10. As agreed by the learned counsels appearing for both sides, the
present second appeals are disposed of on merits at the stage of admission.
11. The crux of the case of the plaintiff is that his predecessor in title
by name Thanapathi Ammal has purchased the suit properties under two registered
sale deeds dated 06.12.1978 and thereafter she sold the same in favour of the
plaintiff under a registered sale deed dated 20.09.2001. The suit second
schedule forms part of the suit first schedule and the same has been shown as
‘ghdf’ in the plaint plan and the defendants have trespassed into the suit
second schedule and formed a road by way of denying the title of the plaintiff.
Under the said circumstances the present suit has been instituted for the
reliefs sought for in the plaint.
12. In the written statement filed on the side of the defendants 2 and 4
it is averred that the predecessor in title of the plaintiff viz., Thanapathi
Ammal has orally gifted 16 feet north south in the suit properties for the
purpose of forming road so as to reach Girls High School as well as Higher
Secondary School and subsequently a road has been formed and thereafter orally
handed over the same to the sixth defendant in the year 1996.
13. In the written statement filed on the side of the sixth defendant it
is averred that in the year 1996 the plaintiff himself has orally gifted the
suit second schedule for the purpose of laying road and subsequently a road has
been formed and therefore, the plaintiff is not entitled to get the reliefs
sought for in the plaint.
14. As stated earlier, the trial Court has dismissed the suit. But the
first appellate Court has decreed the suit.

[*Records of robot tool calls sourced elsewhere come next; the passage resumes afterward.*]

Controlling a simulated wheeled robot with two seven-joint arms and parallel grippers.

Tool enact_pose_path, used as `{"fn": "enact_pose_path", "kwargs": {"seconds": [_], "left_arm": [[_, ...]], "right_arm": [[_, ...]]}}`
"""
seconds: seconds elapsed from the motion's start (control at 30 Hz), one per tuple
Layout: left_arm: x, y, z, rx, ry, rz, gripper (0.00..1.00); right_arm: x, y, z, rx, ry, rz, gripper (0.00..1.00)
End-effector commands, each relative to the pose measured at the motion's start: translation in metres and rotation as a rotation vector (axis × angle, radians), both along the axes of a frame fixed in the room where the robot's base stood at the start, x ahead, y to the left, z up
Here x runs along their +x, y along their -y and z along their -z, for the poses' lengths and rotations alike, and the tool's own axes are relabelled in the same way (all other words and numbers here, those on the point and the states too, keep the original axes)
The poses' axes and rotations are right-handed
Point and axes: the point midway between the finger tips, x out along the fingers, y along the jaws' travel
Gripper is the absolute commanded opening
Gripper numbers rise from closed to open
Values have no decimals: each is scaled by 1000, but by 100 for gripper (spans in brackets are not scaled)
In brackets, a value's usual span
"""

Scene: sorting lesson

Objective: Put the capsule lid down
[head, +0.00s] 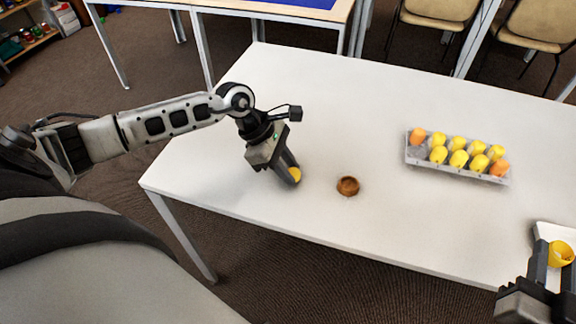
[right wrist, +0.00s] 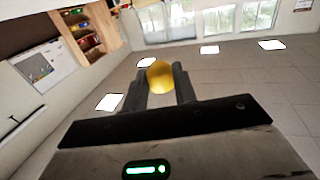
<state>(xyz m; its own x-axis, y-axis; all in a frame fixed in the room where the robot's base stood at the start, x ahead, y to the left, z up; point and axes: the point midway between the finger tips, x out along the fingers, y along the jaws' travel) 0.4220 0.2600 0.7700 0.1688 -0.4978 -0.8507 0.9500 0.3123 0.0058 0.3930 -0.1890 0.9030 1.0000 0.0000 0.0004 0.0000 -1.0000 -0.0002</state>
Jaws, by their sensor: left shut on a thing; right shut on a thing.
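My left gripper (head: 290,172) is shut on a yellow capsule piece (head: 296,175), low over the white table, left of a small brown round dish (head: 348,186). The fingers hide much of this piece. My right gripper (head: 552,257) is shut on a second yellow capsule piece (head: 562,252) at the right edge of the head view. This piece looks hollow, its opening towards the head camera. In the right wrist view it shows as a smooth yellow dome (right wrist: 160,76) between the fingertips. I cannot tell for sure which piece is the lid.
A grey egg-box-like tray (head: 411,156) with several yellow and orange capsules stands at the table's right. A white tray (head: 543,229) is partly visible beside my right gripper. The white table (head: 300,100) is clear at the back and around the brown dish.

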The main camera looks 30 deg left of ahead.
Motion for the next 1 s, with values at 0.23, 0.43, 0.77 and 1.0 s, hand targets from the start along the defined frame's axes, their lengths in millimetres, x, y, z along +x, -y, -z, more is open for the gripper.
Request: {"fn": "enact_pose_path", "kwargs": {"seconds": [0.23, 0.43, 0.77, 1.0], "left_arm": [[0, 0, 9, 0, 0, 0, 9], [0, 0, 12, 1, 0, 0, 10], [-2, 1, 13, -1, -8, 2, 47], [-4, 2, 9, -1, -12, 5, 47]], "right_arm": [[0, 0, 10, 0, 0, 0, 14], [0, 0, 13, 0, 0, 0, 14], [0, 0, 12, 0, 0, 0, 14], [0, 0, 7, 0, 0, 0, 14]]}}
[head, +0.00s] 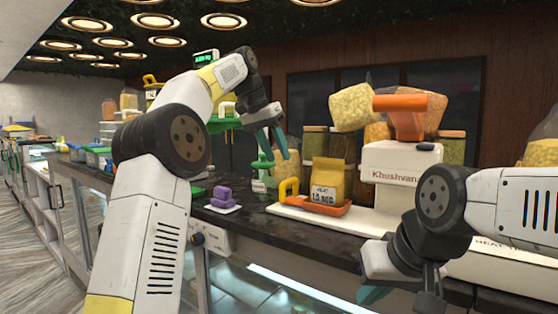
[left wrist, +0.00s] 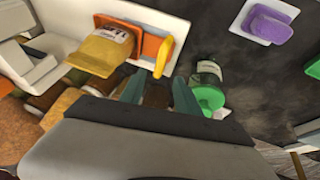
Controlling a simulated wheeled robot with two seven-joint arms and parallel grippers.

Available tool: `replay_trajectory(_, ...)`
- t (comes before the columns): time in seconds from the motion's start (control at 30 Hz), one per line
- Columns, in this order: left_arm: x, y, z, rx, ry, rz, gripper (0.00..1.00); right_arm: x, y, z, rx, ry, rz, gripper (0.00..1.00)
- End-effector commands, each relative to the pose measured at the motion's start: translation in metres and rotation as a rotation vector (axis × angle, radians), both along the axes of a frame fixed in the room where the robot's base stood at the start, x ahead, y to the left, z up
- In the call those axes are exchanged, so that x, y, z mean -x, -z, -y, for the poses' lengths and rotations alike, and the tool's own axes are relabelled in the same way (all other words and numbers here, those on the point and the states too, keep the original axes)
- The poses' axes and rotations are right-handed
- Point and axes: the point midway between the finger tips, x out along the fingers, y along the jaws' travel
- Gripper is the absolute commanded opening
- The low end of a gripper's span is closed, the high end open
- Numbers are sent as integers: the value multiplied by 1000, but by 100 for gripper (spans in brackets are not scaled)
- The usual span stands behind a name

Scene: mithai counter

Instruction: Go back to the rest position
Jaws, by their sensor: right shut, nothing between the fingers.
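My left gripper (head: 276,142) is raised over the counter near the green pump bottle (head: 262,172). In the left wrist view its two teal fingers (left wrist: 158,82) stand apart with nothing held between them. The bottle shows beside the right finger there, with its green top (left wrist: 209,97). My right gripper (head: 425,300) is low at the bottom right of the head view, in front of the counter machine. It is shut and empty; its fingers are partly hidden and cut off by the frame.
A yellow packet (head: 328,178) stands on an orange tray (head: 312,206) of the white machine (head: 398,167). A purple block (head: 222,194) sits on a small white tray. Jars and bags (head: 355,106) crowd the back. Dark counter (head: 265,226) is bare in front of the machine.

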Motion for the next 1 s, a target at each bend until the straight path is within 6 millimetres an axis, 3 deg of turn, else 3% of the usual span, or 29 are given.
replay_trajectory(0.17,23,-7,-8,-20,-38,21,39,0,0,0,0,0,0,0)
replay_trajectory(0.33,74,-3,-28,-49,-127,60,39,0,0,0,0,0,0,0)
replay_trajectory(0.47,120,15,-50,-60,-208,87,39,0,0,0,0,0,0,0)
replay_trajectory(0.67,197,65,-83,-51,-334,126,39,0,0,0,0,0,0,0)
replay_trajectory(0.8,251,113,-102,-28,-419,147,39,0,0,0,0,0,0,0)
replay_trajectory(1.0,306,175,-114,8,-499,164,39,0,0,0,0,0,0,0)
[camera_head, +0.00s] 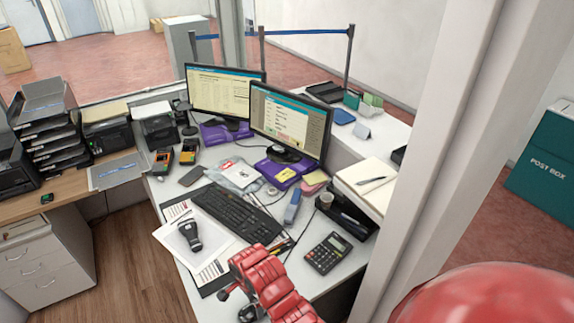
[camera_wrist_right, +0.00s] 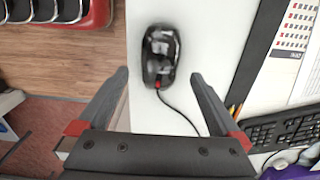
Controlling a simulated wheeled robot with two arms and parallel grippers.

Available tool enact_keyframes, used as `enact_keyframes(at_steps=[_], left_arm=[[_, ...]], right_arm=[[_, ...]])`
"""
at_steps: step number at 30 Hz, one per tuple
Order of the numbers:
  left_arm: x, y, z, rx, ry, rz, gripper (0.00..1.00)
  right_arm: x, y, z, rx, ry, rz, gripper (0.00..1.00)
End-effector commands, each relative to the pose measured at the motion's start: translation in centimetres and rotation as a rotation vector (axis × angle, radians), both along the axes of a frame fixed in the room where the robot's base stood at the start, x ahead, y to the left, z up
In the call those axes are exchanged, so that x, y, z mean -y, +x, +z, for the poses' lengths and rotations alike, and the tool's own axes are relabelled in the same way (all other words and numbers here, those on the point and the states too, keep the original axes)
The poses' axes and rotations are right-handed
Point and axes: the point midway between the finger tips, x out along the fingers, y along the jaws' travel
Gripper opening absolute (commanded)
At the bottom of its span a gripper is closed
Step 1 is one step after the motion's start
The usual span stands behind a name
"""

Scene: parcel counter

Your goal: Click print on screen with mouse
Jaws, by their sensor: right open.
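The black mouse (camera_wrist_right: 160,55) lies on the white desk in the right wrist view, its cable running toward the keyboard. My right gripper (camera_wrist_right: 160,78) is open, with its two fingers apart on either side below the mouse; nothing is between them in its grip. In the head view my red right arm covers the desk's front edge and most of the gripper (camera_head: 234,302). The right monitor (camera_head: 290,118) shows a window with a small coloured panel; its text is too small to read. My left gripper is not in view.
The black keyboard (camera_head: 237,213) lies left of the arm, with a handheld scanner (camera_head: 190,236) on papers beside it. A calculator (camera_head: 327,253) lies to the right. A second monitor (camera_head: 222,92) stands behind. Bare desk surrounds the mouse.

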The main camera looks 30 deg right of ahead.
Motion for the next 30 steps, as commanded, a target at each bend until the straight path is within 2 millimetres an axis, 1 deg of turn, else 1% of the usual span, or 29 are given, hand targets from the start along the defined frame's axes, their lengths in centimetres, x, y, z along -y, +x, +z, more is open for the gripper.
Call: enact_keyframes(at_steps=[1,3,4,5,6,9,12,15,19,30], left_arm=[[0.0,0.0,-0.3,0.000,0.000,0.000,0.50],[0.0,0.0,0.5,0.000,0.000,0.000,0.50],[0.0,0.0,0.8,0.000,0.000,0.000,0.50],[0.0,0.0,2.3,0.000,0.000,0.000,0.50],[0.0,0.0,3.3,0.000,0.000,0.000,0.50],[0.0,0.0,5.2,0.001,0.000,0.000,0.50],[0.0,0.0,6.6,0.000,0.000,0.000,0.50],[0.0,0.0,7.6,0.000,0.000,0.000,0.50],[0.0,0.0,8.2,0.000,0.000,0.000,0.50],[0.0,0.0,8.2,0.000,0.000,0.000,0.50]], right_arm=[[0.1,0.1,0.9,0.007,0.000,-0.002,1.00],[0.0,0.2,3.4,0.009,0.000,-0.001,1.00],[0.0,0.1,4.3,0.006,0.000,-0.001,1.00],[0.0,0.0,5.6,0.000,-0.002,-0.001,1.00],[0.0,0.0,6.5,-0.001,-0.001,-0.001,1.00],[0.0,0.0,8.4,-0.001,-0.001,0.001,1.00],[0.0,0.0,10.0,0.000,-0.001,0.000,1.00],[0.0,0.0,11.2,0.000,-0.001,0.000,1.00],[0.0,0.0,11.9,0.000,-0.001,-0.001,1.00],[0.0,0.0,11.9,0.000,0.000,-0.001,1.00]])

15. The learned counsel appearing for the appellants in Second Appeal
No.690 of 2008 has strenuously contended that in the year 1996 the predecessor
in title of the plaintiff viz., Thanapathi Ammal has orally gifted an extent of
16 feet from north to south for the purpose of laying road and subsequently a
road has been formed and thereafter in the year 1996, the same has been handed
over to the sixth defendant and the plaintiff has attempted to put up
construction in the suit first schedule, wherein he has clearly admitted that
the suit second schedule has been set apart for the purpose of laying road and
further the defendants 2 and 4 are not having independent right over the suit
second schedule and since the school authorities have not been impleaded in the
present suit, the same is bad for non joinder of necessary parties and the trial
Court after considering the available evidence on record has rightly dismissed
the suit. But the first appellate Court has erroneously decreed the same and
therefore, the Judgment and decree passed by the first appellate Court are
liable to be interfered with.
16. The learned counsel appearing for the appellants in Second Appeal
No.976 of 2008 has also equally contended that in the year 1996 the plaintiff
himself has orally gifted the suit second schedule to the sixth defendant for
the purpose of forming road and subsequently a tender has been called for and
thereafter a road has been formed and therefore, the plaintiff is not having
title to the suit properties and he is not entitled to get the reliefs sought
for in the plaint and further, even without giving prior notice the present suit
has been instituted against the sixth defendant and therefore as per section 231
of the Tamil Nadu Panchayats Act, 1994 the present suit is not legally
maintainable and the first appellate Court has failed to look into the same and
therefore, the Judgment and decree passed by the first appellate Court are
liable to be set aside.
17. In order to controvert the arguments advanced by the learned counsels
appearing for the appellants, the learned counsel appearing for the first
respondent/plaintiff has also equally contended that neither the plaintiff nor
his predecessor in title has orally gifted any portion of the suit properties
and therefore, the alleged oral gift trotted out on the side of the defendants
2, 4 and 6 is not true and further as per section 123 of the Transfer of
Property Act, 1882 alleged oral gift is not legally permissible and the trial
Court without considering the correct factual as well as legal premise has
erroneously dismissed the suit. But the first appellate Court after evaluating
all the evidence available on record has rightly decreed the suit and further
the provision of section 231 of the Tamil Nadu Panchayats Act, 1994 is not at
all applicable to the present suit and altogether the present second appeals
deserve to be dismissed.
18. On the basis of the divergent submissions made by either counsels, the
Court has to analyse the following factual as well as legal aspects:
(a) whether the plaintiff or his predecessor in title has orally gifted
any portion of the suit properties for the purpose of forming road?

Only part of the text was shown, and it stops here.